Given records:
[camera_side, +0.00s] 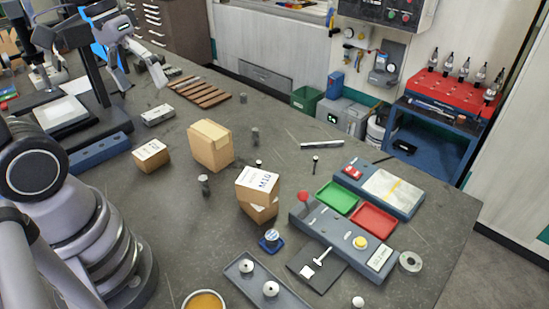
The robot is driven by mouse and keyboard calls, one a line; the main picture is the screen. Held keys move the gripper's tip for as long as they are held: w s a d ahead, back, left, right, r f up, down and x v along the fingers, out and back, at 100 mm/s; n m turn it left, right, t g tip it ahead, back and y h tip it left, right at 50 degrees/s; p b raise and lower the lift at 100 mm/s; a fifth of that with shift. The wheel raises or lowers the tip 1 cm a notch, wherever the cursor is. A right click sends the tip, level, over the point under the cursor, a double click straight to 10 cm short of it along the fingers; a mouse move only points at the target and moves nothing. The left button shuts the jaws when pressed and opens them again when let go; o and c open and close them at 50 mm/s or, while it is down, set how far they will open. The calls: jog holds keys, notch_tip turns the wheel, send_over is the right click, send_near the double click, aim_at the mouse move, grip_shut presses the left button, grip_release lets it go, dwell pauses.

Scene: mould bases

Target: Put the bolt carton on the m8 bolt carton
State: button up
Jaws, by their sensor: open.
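A brown carton with a white label (258,181) rests on top of another brown carton (262,213), turned at an angle to it, in the middle of the table. The upper label has large dark print that I cannot read surely. A smaller labelled carton (150,155) stands to the left, and a taller plain carton (211,147) stands between. Which one is the M8 carton is not clear. My gripper (141,80) is at the upper left, open and empty, away from all the cartons.
A grey control panel (345,240) with green (337,198) and red (373,220) trays stands right of the stacked cartons. A blue-based round part (271,240) and a grey tray (240,267) lie in front. Small metal cylinders (204,185) stand nearby. Bare table lies front left of the stack.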

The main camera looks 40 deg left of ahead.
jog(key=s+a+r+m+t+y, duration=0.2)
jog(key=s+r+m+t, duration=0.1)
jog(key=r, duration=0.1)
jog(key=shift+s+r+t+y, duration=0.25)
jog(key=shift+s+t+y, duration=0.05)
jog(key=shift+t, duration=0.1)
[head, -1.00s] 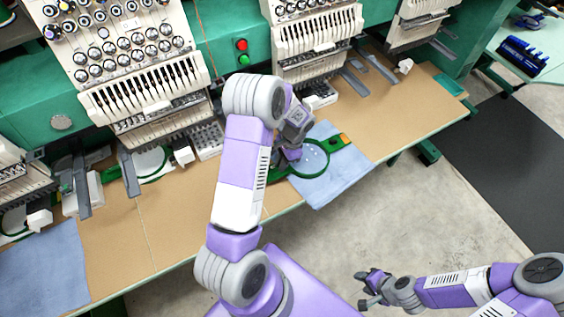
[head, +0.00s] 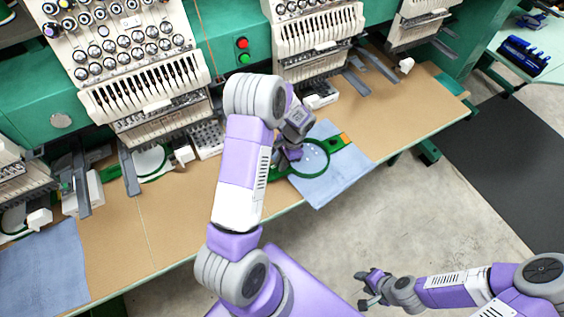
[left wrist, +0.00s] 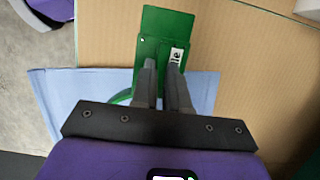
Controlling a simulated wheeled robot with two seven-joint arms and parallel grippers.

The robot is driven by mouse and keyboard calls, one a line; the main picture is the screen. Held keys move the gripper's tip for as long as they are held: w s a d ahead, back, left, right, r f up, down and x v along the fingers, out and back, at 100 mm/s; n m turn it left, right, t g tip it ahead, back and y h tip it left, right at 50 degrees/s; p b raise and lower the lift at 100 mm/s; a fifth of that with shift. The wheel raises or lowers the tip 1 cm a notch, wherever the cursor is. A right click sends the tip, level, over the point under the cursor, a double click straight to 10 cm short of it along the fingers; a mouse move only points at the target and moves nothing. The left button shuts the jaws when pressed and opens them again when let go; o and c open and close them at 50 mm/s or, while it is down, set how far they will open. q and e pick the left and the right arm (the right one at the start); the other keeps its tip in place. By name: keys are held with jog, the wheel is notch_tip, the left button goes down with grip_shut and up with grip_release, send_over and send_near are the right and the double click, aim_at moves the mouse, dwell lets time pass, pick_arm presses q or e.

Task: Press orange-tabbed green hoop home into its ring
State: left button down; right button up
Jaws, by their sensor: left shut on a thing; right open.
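The green hoop (head: 327,162) lies at the table's front edge in the head view, around a pale blue cloth (head: 340,184) that hangs over the edge. The orange tab (head: 346,138) shows at its far right end. My left gripper (head: 292,153) is at the hoop's left side. In the left wrist view its fingers (left wrist: 162,70) are shut on a green bracket (left wrist: 168,22) with a white label; part of a green rim shows beside them over the cloth. Whether hoop and ring are fully seated cannot be told. My right gripper (head: 368,288) is open and empty, over the floor.
Embroidery machine heads (head: 150,90) stand along the back, with grey arms (head: 130,172) reaching over the tan table (head: 190,205).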

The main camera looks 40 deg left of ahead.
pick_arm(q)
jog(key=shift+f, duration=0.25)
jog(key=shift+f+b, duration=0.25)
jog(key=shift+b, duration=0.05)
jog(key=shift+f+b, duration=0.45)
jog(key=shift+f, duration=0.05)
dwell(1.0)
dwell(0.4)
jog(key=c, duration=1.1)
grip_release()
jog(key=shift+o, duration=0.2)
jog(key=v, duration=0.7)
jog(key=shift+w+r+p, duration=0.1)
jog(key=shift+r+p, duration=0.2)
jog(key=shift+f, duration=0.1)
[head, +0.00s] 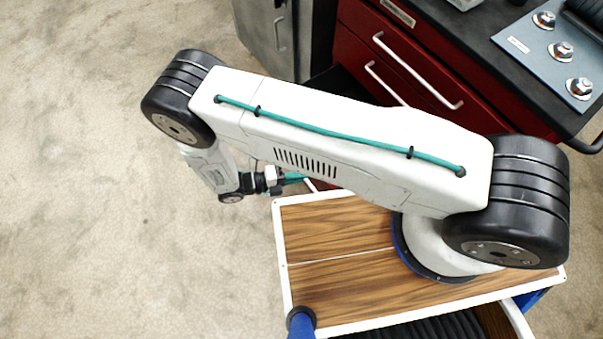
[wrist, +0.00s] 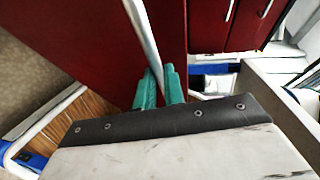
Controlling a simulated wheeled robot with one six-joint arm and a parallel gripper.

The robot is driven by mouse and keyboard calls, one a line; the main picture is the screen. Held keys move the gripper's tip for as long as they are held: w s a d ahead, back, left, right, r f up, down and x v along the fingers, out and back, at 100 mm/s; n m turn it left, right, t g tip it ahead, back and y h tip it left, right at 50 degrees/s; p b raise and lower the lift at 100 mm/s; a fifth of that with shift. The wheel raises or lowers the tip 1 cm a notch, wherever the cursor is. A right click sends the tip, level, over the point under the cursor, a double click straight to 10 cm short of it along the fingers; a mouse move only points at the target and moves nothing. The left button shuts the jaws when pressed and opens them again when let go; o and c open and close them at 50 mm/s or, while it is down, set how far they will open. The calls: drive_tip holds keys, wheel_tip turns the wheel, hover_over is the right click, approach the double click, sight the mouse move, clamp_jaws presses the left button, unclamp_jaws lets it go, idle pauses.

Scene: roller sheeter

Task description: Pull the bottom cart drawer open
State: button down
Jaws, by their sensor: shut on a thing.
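The red cart (head: 352,38) is at the upper right of the head view, with two silver handles showing on its upper drawers. In the wrist view, a red drawer front (wrist: 95,40) fills the upper left, with a long silver handle (wrist: 140,35) across it. My gripper (wrist: 160,88) has its teal fingers on either side of this handle and is shut on it. In the head view my gripper (head: 290,178) is low by the cart, partly hidden by my arm. My arm hides most of the bottom drawer there, so how far it is open cannot be told.
My wood-topped base stands close to the cart. A grey cabinet (head: 265,25) stands left of the cart. A black worktop (head: 465,35) with a panel of knobs (head: 545,45) is above the drawers. Bare floor (head: 90,230) lies open to the left.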

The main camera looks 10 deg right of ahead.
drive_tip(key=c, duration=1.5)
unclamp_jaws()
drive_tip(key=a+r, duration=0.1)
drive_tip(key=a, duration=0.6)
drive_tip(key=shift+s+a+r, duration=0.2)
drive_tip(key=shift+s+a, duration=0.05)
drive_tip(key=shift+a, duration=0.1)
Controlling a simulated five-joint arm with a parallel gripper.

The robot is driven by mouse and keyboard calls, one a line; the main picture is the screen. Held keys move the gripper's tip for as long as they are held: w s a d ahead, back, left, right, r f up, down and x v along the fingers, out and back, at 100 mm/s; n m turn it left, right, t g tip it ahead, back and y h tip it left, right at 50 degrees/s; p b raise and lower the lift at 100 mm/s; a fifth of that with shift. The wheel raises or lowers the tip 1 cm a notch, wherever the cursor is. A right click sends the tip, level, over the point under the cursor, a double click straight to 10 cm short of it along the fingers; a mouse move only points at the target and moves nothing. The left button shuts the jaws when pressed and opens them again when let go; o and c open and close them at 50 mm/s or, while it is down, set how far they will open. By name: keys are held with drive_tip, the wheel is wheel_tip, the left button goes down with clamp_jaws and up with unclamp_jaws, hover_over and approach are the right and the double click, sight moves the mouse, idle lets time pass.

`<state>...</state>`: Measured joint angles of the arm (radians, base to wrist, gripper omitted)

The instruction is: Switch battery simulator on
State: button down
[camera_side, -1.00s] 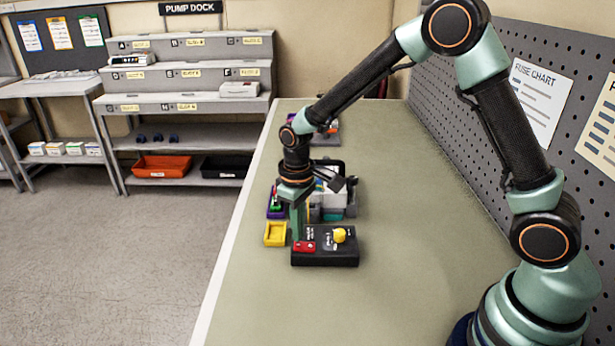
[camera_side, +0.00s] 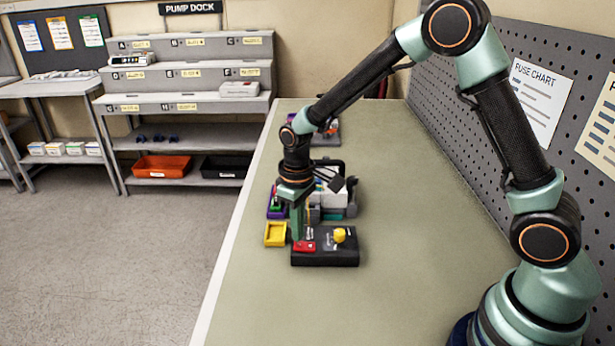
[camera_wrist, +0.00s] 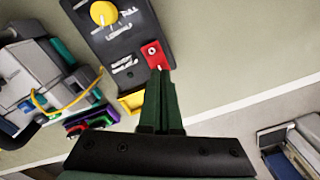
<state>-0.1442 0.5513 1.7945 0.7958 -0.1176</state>
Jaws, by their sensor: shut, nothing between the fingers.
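The battery simulator is a black box (camera_side: 338,258) on the bench with a yellow knob (camera_side: 340,236) and a red switch (camera_side: 304,246) at its left end. In the wrist view the box (camera_wrist: 127,42) shows its yellow knob (camera_wrist: 103,13) and the red switch (camera_wrist: 154,53). My gripper (camera_side: 297,238) is shut and empty, pointing down at the switch. In the wrist view its fingertips (camera_wrist: 159,73) are at the near edge of the red switch, seeming to touch it. The fingertips hide part of the switch, so its position is hard to read.
A yellow tray (camera_side: 275,234) sits just left of the box. Behind it stand a grey device (camera_side: 332,200) and a purple holder (camera_side: 274,214). The bench (camera_side: 420,210) is clear to the right. A pegboard (camera_side: 480,90) stands along its right side.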

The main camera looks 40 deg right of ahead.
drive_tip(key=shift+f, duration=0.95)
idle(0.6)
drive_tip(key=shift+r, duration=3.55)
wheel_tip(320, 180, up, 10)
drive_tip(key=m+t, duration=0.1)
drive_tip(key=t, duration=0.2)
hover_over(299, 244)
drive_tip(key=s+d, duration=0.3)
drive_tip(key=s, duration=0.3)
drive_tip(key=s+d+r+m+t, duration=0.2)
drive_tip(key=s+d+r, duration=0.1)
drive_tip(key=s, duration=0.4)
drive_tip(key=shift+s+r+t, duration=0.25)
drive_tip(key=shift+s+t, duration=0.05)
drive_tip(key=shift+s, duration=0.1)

Stated problem: Using the entries above, extract exactly the lines from the one that contains "wrist, gripper omitted)" through the one that contains "<state>-0.1442 0.5513 1.7945". Do not carry over any pictures.

Finished task:
`<state>...</state>`: Measured joint angles of the arm (radians, base to wrist, gripper omitted)

The instruction is: Switch battery simulator on
State: button down
[camera_side, -1.00s] 
[camera_side, +0.00s] 
[camera_wrist, +0.00s] 
<state>-0.1442 0.5513 1.7945 0.7958 -0.1176</state>

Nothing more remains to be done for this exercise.